Aluminum Corporation of China said it will buy 29.9% of Mongolian coal exporter Winsway Coking Coal Holdings for HK$2.39 billion ($308 million) to boost earnings as its aluminum unit posts lower profits. The nation’s biggest producer of the lightweight metal, known as Chalco, will buy about 1.1 billion shares from Winsway Chairman and Chief Executive Officer Wang Xingchun and become Winsway’s largest shareholder, the Beijing-based company said.
India’s coking coal needs may jump 13 million tonne this financial year as its rising appetite for the alloy drives companies to add capacity worth at least $10 billion in the year that started April 1, said Ashish Upadhyay, associate director at Fitch Ratings in a telephone interview on April 9. Indian demand may support coking coal prices as most of the local requirements are met through imports, he said.
Last year, India imported 13% of the 271 million tonne of coking coal traded globally.
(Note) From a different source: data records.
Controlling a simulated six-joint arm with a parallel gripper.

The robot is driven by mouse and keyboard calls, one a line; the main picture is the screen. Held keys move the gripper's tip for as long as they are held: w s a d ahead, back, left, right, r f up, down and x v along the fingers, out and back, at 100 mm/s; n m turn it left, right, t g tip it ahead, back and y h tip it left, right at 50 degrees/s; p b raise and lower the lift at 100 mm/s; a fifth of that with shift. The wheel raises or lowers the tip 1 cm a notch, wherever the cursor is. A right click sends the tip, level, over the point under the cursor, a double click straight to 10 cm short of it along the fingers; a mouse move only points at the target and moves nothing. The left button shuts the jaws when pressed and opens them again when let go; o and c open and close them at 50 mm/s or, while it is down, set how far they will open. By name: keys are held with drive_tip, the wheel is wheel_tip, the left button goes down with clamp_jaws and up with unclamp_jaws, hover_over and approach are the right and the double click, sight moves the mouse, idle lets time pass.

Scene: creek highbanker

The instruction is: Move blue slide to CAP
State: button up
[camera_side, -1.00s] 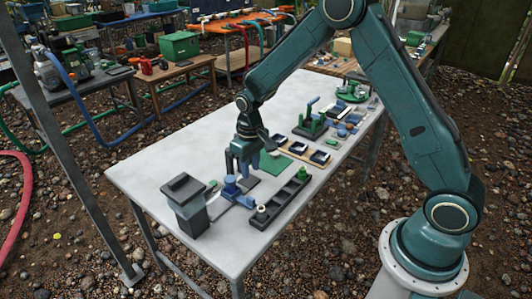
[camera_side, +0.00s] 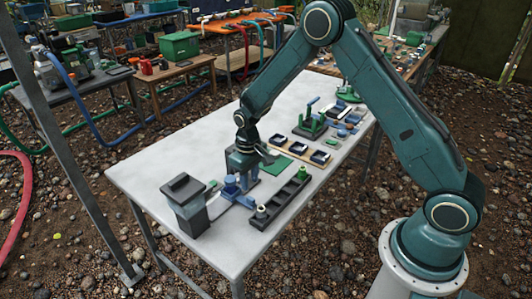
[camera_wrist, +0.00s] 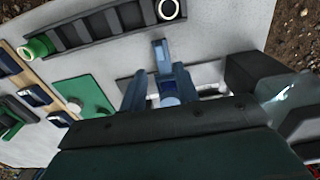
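My gripper (camera_side: 243,180) points down low over the middle of the near table part, just behind the blue slide (camera_side: 231,187). In the side view the slide sits on a grey-blue strip beside the dark tower. In the wrist view the gripper's two blue fingers (camera_wrist: 160,88) stand apart. A dark blue block, seemingly the slide (camera_wrist: 169,88), shows between them, with a light gap at the left finger. Whether the right finger touches it I cannot tell. No CAP marking is readable. The gripper body hides the near side of the strip.
A dark grey tower (camera_side: 187,203) stands left of the slide. A long black compartment tray (camera_side: 282,203) with a white ring and a green knob lies to the right. A green plate (camera_side: 276,167) and a row of dark trays lie behind. The table's left back is clear.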

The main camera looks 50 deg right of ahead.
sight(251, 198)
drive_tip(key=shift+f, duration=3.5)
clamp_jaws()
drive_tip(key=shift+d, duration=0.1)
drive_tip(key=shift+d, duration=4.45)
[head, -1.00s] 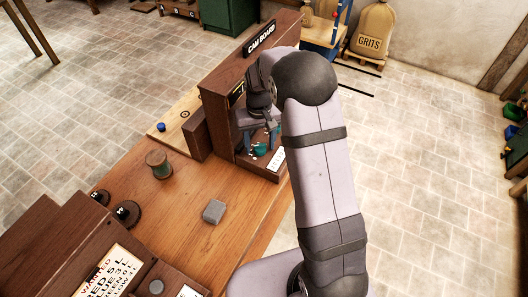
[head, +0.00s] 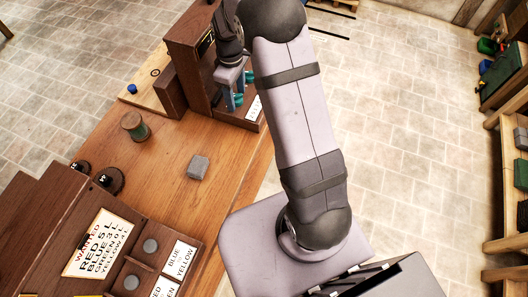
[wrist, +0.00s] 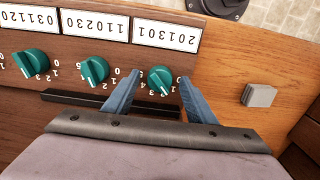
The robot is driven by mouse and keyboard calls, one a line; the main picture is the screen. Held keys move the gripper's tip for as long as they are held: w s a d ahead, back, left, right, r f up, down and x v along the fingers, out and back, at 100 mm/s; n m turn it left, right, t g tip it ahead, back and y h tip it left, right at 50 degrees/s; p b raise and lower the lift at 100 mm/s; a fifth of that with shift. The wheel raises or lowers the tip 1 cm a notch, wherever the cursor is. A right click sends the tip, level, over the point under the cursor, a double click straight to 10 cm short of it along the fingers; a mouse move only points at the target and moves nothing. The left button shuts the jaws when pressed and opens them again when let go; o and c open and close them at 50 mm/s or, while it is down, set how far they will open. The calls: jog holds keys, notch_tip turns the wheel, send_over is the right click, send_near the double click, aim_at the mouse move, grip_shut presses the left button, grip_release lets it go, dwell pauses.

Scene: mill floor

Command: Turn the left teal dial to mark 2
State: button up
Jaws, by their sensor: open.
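Three teal dials with printed marks sit in a row on a brown board, and the wrist view shows them upside down. The dial at the right of that view (wrist: 161,80), nearest the grey block, lies between the two blue fingers of my gripper (wrist: 159,85). The fingers are apart, one on each side of it; I cannot tell whether they touch it. Its exact pointer mark is hard to read. The middle dial (wrist: 95,70) and the far dial (wrist: 31,63) stand free. In the head view my gripper (head: 233,90) is at the board, partly covering the dials.
A grey block (head: 198,167) lies on the wooden table (head: 150,190). A black bar (wrist: 75,100) runs along the board beside the dials. White number cards (wrist: 166,35) lie beyond them.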

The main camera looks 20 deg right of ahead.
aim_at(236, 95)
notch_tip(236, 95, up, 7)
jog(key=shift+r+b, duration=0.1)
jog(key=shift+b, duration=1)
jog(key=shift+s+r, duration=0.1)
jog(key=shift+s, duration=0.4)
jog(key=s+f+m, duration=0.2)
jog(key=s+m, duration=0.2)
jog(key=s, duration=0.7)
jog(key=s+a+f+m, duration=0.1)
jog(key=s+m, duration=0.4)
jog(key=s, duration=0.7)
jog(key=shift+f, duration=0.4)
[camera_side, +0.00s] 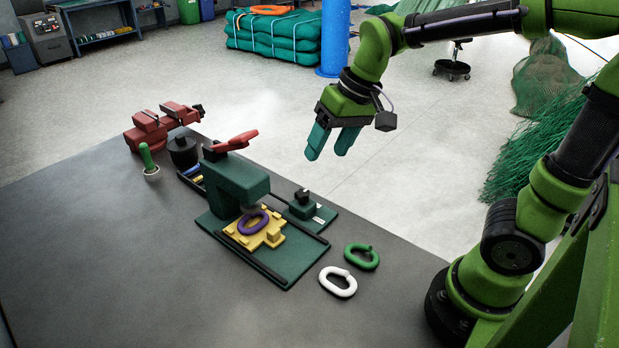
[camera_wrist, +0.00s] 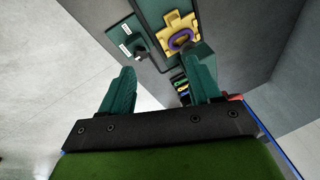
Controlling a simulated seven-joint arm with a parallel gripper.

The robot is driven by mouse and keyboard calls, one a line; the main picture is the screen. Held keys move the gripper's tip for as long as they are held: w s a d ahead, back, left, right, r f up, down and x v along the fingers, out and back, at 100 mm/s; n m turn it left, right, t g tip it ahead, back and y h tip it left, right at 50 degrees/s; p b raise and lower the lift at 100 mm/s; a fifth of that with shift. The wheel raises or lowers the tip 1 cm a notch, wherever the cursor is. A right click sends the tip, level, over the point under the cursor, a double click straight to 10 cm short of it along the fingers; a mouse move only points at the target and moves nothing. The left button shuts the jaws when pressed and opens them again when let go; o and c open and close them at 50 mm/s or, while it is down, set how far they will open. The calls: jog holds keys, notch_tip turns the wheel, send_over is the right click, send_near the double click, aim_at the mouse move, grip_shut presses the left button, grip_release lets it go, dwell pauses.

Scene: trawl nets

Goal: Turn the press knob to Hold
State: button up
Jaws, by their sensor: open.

Australia is estimated to have shipped 148 million tonne of the steelmaking ingredient in the year ended March 31, the Bureau of Resources and Energy Economics said in its March 21 report.
Coking coal prices touched a record last year after floods disrupted output and shipments from mines in Australia, the world’s biggest exporter of the fuel, said Arun Kumar Jagatramka, chairman of Gujarat NRE Coke, which owns mines in Australia’s New South Wales state. Prices have since declined as supplies were restored and demand waned in Japan and in debt- laden Europe.
“Indian steel consumption may increase 8% during the year started April 1, faster than last year’s growth of 5.5%, fueled by investment in infrastructure projects and improving sales of automobiles,” said GK Basak, executive secretary at the steel ministry’s joint plant committee. “Demand may improve as India reduces interest rates on loans, critical for developing industrial projects and buying homes, cars and appliances,” said Tapan Ray, executive director for mining at PricewaterhouseCoopers in Mumbai. Coking coal prices may range between $220 and $230 a ton this year and may rise higher if a European recovery starts, he said.